Stated task:
Below is a listing; copy all of it exactly.

+-------+

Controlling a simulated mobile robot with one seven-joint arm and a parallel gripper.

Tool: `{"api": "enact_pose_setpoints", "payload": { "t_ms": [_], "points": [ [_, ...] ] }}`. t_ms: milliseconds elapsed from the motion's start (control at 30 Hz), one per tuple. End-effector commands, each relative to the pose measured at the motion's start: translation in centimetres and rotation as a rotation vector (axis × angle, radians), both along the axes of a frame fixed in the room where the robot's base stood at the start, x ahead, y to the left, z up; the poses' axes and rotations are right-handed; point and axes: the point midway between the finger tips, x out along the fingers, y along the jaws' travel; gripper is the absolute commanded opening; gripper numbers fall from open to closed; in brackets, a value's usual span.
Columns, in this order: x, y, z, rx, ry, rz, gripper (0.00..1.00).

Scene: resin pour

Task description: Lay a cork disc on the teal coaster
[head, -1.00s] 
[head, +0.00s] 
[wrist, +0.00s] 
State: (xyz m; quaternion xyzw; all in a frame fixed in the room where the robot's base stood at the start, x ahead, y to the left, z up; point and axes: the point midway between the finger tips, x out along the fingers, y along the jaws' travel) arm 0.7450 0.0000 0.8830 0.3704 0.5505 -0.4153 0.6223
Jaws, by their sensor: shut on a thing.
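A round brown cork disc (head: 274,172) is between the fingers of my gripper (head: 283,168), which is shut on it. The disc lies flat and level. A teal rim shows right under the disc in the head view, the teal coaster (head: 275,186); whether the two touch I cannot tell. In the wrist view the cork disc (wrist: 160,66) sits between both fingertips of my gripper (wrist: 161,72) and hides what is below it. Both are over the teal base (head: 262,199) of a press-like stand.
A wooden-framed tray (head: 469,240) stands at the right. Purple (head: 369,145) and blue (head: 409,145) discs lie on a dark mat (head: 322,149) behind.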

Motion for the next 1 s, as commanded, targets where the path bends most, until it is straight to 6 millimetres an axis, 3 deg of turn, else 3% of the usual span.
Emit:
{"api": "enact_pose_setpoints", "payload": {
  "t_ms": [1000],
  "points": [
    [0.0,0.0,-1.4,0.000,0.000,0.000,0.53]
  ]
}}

+-------+

Reply:
Controlling a simulated mobile robot with one seven-joint arm and a parallel gripper.

Tool: `{"api": "enact_pose_setpoints", "payload": { "t_ms": [_], "points": [ [_, ...] ] }}`. t_ms: milliseconds elapsed from the motion's start (control at 30 Hz), one per tuple. End-effector commands, each relative to the pose measured at the motion's start: translation in centimetres and rotation as a rotation vector (axis × angle, radians), both along the axes of a frame fixed in the room where the robot's base stood at the start, x ahead, y to the left, z up; the poses' axes and rotations are right-handed; point and axes: the point midway between the finger tips, x out along the fingers, y along the jaws' travel; gripper is the absolute commanded opening; gripper numbers fall from open to closed; in brackets, a value's usual span.
Columns, in this order: x, y, z, rx, ry, rz, gripper (0.00..1.00).

Scene: resin pour

Task description: Lay a cork disc on the teal coaster
[head, -1.00s] 
[head, +0.00s] 
[wrist, +0.00s] 
State: (xyz m; quaternion xyzw; all in a frame fixed in the room where the robot's base stood at the start, x ahead, y to the left, z up; point and axes: the point midway between the finger tips, x out along the fingers, y along the jaws' travel) arm 0.7450 0.0000 0.8830 0.3704 0.5505 -0.4153 0.6223
Jaws, by their sensor: shut on a thing.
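A round brown cork disc (head: 274,172) is between the fingers of my gripper (head: 283,168), which is shut on it. The disc lies flat and level. A teal rim shows right under the disc in the head view, the teal coaster (head: 275,186); whether the two touch I cannot tell. In the wrist view the cork disc (wrist: 160,66) sits between both fingertips of my gripper (wrist: 161,72) and hides what is below it. Both are over the teal base (head: 262,199) of a press-like stand.
A wooden-framed tray (head: 469,240) stands at the right. Purple (head: 369,145) and blue (head: 409,145) discs lie on a dark mat (head: 322,149) behind.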

Motion for the next 1 s, as commanded, targets where the path bends most, until it is straight to 6 millimetres an axis, 3 deg of turn, else 3% of the usual span.
Emit:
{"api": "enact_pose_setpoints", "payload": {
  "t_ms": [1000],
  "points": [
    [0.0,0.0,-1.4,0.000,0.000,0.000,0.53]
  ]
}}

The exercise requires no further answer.